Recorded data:
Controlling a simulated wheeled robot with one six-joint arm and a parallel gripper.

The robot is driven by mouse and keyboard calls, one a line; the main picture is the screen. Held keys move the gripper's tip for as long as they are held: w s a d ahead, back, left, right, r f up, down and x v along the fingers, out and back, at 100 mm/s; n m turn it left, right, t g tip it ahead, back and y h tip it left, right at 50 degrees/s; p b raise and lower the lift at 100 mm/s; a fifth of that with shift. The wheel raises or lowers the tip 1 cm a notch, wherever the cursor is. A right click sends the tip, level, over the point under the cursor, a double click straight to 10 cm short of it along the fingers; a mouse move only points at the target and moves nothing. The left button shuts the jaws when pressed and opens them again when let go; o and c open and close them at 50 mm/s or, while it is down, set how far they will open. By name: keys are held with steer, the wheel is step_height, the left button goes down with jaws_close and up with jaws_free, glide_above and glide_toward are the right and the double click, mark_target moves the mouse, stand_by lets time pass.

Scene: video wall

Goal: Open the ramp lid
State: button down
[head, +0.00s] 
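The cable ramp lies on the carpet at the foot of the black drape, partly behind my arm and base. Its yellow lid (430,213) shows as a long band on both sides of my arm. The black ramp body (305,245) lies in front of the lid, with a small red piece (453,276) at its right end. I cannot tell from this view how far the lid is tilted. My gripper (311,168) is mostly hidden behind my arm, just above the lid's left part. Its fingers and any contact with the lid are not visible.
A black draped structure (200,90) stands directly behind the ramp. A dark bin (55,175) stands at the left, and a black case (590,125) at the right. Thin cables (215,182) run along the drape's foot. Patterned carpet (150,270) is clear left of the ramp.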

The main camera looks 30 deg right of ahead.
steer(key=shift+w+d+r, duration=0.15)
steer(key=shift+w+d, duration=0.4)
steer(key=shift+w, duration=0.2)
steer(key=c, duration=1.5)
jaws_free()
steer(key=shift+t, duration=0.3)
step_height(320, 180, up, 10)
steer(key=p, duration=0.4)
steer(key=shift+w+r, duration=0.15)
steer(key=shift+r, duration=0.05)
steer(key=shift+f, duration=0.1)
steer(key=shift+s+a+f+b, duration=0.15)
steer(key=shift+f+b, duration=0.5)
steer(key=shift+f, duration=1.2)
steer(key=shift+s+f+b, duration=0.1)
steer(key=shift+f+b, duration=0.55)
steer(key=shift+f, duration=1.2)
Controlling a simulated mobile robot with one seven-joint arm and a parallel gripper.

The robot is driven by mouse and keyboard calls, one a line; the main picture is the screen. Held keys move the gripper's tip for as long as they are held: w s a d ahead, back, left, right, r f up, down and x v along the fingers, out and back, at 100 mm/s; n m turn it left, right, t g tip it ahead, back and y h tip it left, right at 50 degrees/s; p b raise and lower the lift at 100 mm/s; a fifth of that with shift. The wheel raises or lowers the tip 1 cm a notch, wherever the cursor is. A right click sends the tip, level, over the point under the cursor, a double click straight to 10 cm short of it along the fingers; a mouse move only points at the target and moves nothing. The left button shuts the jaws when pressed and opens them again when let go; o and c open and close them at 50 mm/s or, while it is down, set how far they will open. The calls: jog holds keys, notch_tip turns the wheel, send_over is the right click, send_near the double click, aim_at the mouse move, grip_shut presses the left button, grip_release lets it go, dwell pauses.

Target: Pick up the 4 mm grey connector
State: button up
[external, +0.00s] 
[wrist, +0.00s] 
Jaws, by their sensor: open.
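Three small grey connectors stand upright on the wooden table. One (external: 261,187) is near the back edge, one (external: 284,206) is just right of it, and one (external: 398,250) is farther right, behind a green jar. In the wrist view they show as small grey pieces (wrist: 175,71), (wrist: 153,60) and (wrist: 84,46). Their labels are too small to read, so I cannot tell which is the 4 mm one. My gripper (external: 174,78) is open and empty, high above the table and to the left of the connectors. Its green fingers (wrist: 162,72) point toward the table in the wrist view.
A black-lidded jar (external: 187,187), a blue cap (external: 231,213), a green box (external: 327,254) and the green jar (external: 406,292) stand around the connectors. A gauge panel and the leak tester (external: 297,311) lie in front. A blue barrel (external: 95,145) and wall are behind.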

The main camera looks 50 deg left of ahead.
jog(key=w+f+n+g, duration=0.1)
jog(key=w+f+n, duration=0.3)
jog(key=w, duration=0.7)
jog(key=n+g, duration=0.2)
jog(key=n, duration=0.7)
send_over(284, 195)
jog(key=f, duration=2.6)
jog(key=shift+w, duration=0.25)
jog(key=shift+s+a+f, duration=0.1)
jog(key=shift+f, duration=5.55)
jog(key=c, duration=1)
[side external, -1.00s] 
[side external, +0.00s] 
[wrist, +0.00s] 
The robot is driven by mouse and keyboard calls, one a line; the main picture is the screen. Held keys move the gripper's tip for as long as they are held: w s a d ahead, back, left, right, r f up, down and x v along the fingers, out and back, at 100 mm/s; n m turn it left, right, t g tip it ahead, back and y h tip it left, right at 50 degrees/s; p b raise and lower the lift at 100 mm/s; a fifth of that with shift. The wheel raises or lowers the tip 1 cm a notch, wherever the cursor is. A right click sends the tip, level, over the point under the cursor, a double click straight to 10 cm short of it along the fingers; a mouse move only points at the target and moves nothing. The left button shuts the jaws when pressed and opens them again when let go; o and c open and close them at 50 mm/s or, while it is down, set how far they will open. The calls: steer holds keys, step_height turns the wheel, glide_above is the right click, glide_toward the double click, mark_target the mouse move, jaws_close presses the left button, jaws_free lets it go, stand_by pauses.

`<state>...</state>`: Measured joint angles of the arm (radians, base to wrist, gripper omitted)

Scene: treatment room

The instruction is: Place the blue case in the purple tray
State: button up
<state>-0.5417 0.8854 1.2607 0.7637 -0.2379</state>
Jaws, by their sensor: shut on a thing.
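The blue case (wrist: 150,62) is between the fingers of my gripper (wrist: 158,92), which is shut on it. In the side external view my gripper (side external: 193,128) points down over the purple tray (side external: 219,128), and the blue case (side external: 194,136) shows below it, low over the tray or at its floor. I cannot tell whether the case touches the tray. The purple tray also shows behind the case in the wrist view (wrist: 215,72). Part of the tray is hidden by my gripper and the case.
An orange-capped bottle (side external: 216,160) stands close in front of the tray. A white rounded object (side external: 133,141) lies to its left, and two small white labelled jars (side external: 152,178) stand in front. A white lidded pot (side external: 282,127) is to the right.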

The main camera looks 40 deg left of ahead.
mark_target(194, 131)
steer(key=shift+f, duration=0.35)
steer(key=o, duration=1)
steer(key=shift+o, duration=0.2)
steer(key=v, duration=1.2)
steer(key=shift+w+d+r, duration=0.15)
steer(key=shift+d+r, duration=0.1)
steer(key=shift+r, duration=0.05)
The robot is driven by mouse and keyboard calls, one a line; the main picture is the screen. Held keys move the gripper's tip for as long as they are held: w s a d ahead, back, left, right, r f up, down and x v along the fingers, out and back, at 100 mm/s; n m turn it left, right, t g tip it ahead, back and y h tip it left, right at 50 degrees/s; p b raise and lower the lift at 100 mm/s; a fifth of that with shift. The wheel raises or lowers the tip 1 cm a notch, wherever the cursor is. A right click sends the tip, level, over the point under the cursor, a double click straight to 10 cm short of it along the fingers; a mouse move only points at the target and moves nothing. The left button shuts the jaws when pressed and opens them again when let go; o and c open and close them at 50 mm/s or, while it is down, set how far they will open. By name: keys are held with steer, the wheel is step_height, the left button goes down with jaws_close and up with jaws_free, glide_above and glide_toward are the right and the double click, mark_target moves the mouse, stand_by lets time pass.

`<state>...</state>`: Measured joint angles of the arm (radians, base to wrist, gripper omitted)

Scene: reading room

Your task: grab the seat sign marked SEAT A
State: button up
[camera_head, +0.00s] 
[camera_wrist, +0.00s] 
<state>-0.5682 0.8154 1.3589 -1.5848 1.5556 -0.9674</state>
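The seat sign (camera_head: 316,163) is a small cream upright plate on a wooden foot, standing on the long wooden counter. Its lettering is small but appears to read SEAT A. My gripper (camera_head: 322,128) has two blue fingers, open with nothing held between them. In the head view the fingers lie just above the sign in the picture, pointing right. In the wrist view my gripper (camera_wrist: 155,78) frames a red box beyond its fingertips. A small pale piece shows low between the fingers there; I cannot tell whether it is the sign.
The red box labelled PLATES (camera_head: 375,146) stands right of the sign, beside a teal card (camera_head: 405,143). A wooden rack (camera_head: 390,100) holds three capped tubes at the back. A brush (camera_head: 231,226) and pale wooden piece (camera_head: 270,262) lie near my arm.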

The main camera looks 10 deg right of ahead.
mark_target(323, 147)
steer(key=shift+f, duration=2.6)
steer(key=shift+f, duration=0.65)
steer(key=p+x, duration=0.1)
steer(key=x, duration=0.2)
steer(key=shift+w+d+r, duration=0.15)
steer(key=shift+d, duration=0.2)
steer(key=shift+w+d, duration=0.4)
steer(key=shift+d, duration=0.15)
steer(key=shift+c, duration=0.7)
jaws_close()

▸ **Given instruction**
Return only the number of lines in the data above that include the word "pauses".

▸ **Task result**
2